** DATA LINES **
+ + + +

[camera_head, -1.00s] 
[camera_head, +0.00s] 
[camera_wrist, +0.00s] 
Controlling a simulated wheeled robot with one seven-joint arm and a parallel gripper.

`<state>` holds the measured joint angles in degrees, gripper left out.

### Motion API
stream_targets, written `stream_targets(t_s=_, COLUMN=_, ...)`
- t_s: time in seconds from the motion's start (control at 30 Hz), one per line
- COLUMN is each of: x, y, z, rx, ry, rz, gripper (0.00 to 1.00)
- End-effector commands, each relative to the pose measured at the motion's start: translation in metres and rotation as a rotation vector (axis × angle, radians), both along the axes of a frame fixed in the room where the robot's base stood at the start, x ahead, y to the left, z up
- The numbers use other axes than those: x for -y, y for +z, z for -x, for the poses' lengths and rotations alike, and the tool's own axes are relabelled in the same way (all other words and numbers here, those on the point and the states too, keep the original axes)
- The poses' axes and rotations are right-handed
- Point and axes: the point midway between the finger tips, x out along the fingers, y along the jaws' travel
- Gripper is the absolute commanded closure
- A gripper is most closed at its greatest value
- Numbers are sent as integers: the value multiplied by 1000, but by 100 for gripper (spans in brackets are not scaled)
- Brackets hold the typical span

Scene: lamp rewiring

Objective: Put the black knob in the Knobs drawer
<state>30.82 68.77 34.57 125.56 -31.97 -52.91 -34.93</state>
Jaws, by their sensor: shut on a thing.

+ + + +

Reproduce each line verbatim.

** SOLUTION FOR THIS PROBLEM **
[camera_head, -1.00s] 
[camera_head, +0.00s] 
[camera_wrist, +0.00s] 
Controlling a simulated wheeled robot with one seven-joint arm and a parallel gripper.

`<state>` holds the measured joint angles in degrees, gripper left out.

### Motion API
stream_targets, written `stream_targets(t_s=_, COLUMN=_, ...)`
- t_s: time in seconds from the motion's start (control at 30 Hz), one per line
- COLUMN is each of: x, y, z, rx, ry, rz, gripper (0.00 to 1.00)
- End-effector commands, each relative to the pose measured at the motion's start: translation in metres and rotation as a rotation vector (axis × angle, radians), both along the axes of a frame fixed in the room where the robot's base stood at the start, x ahead, y to the left, z up
- The numbers use other axes than those: x for -y, y for +z, z for -x, for the poses' lengths and rotations alike, and the tool's own axes are relabelled in the same way (all other words and numbers here, those on the point and the states too, keep the original axes)
- The poses' axes and rotations are right-handed
- Point and axes: the point midway between the finger tips, x out along the fingers, y along the jaws' travel
- Gripper is the absolute commanded closure
- A gripper is most closed at its greatest value
- Numbers are sent as integers: the value multiplied by 1000, but by 100 for gripper (spans in brackets are not scaled)
- Brackets hold the typical span

Scene: lamp rewiring

Objective: Put the black knob in the Knobs drawer
<state>30.82 68.77 34.57 125.56 -31.97 -52.91 -34.93</state>
Jaws, by their sensor: shut on a thing.

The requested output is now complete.